Records:
********
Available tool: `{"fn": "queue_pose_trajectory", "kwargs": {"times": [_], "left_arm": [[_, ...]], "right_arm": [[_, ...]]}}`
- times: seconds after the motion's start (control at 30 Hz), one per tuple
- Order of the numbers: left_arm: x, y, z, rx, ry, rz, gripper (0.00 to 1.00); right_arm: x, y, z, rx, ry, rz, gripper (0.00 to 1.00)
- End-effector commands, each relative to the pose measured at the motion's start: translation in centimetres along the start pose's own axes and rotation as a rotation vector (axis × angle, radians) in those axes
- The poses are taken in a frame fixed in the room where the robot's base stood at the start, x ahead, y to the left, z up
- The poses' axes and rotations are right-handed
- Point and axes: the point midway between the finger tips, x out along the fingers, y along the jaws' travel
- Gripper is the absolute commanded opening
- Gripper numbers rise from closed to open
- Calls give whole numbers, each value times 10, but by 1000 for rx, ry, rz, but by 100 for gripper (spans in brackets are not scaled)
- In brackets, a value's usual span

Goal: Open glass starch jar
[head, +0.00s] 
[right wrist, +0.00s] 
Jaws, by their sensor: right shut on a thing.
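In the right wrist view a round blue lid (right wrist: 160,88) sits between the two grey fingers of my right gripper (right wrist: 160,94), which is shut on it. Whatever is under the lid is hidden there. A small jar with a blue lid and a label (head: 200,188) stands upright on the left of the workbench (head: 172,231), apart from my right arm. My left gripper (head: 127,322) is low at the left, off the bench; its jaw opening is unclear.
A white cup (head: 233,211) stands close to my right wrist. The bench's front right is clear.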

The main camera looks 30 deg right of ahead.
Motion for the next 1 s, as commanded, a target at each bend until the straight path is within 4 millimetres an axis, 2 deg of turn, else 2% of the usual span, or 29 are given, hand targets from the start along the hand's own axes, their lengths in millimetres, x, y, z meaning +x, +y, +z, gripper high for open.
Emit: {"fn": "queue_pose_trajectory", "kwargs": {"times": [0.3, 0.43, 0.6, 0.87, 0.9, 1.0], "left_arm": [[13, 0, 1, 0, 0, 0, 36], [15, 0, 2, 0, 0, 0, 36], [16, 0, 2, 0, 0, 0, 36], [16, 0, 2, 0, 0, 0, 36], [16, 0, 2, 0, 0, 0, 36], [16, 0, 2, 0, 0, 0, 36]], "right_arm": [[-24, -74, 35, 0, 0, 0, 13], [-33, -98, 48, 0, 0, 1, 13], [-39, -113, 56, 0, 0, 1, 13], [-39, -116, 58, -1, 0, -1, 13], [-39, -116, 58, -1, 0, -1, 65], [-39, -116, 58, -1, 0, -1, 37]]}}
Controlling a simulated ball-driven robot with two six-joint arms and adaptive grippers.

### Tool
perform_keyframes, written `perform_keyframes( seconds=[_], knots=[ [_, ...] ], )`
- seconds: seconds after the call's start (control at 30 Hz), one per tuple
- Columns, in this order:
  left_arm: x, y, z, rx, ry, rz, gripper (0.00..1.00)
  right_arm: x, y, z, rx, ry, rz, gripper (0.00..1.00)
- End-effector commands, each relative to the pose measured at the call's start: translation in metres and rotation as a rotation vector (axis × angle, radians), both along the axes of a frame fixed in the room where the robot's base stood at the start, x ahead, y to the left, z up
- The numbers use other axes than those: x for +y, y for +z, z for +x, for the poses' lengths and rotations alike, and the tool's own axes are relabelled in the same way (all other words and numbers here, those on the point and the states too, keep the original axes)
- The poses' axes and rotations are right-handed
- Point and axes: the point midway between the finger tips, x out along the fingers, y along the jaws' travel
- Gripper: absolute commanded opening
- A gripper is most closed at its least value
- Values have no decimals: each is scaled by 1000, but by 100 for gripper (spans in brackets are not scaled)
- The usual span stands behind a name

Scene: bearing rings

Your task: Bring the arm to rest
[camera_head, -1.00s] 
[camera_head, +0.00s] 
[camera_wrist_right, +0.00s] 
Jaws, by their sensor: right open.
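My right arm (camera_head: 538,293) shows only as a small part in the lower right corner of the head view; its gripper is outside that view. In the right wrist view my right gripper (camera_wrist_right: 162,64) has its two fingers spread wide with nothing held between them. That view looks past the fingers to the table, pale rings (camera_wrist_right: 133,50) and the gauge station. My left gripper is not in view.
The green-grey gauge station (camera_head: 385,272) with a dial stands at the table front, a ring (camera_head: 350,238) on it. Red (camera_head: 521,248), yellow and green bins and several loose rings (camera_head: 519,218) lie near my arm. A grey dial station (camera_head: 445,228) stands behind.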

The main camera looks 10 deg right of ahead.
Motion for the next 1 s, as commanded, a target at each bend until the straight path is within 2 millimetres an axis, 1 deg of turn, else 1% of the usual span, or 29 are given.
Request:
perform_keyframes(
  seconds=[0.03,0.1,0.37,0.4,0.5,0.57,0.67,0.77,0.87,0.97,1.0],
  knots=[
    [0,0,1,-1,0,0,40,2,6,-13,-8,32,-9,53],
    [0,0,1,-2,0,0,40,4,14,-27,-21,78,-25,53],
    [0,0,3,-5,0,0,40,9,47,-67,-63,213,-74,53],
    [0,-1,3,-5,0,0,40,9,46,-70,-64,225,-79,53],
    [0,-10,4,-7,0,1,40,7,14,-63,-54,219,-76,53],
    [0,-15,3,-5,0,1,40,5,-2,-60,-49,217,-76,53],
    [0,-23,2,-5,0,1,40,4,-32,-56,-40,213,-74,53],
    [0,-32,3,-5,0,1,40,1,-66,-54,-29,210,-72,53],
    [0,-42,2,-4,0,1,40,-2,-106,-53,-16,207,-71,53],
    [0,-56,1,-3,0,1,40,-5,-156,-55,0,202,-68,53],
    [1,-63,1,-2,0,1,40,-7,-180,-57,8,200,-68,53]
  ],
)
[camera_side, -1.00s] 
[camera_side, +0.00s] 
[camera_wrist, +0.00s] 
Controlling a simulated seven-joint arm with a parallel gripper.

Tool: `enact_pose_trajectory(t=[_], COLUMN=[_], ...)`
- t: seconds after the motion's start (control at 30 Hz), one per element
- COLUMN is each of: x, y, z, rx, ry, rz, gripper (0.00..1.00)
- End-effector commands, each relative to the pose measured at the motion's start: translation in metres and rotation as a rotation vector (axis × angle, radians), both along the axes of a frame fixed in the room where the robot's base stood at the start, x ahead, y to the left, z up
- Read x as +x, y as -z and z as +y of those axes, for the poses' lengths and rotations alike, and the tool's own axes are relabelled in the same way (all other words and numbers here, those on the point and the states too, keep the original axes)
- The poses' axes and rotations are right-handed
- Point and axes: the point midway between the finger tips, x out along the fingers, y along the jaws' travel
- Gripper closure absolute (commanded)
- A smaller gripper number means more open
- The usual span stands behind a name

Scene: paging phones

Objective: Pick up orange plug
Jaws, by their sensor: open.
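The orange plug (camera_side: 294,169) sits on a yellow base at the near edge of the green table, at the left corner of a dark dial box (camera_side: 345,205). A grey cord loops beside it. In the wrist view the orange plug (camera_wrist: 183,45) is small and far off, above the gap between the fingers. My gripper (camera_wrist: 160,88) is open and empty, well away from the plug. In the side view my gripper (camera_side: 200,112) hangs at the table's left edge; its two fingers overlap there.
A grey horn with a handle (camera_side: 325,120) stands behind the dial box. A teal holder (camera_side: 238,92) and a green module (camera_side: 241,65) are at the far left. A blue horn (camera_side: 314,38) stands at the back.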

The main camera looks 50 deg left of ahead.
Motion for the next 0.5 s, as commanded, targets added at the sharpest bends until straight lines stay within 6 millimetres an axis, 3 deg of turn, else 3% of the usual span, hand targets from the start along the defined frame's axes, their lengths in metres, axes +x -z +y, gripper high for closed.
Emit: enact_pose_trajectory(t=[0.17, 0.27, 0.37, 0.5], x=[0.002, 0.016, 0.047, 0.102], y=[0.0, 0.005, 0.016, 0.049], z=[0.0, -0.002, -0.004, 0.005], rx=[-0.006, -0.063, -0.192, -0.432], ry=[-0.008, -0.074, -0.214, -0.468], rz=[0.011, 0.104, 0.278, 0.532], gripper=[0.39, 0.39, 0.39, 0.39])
********
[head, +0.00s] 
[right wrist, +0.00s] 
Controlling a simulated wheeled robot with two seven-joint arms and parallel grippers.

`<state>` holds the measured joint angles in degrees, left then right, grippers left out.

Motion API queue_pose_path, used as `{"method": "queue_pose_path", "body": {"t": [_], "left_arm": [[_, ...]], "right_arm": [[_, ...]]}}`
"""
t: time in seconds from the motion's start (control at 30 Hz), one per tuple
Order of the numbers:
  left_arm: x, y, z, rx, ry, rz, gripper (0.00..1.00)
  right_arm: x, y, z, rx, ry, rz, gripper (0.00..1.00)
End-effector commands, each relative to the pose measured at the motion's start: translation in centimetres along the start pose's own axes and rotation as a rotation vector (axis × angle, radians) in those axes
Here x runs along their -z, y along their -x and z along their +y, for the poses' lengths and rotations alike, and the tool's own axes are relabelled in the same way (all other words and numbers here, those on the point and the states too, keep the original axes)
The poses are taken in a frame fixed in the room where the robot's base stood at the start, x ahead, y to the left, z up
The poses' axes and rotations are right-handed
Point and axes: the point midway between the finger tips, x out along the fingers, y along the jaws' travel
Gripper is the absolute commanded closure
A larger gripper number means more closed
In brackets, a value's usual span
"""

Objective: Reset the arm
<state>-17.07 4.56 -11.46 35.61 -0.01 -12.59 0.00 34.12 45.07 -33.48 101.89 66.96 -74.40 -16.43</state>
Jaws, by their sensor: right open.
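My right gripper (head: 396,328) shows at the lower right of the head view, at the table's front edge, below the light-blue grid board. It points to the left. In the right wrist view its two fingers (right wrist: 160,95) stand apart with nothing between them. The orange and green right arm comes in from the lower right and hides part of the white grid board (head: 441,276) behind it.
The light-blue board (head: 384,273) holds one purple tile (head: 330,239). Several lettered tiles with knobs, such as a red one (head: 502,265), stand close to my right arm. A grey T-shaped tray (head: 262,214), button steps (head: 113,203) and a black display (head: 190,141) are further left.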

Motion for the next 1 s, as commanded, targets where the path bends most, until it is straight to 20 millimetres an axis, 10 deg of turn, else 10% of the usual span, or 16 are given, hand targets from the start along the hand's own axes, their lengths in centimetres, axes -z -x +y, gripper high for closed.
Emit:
********
## Written task
Copy every line of the records above that contains "arms".

## Task solution
Controlling a simulated ball-driven robot with two six-joint arms and adaptive grippers.
Controlling a simulated wheeled robot with two seven-joint arms and parallel grippers.

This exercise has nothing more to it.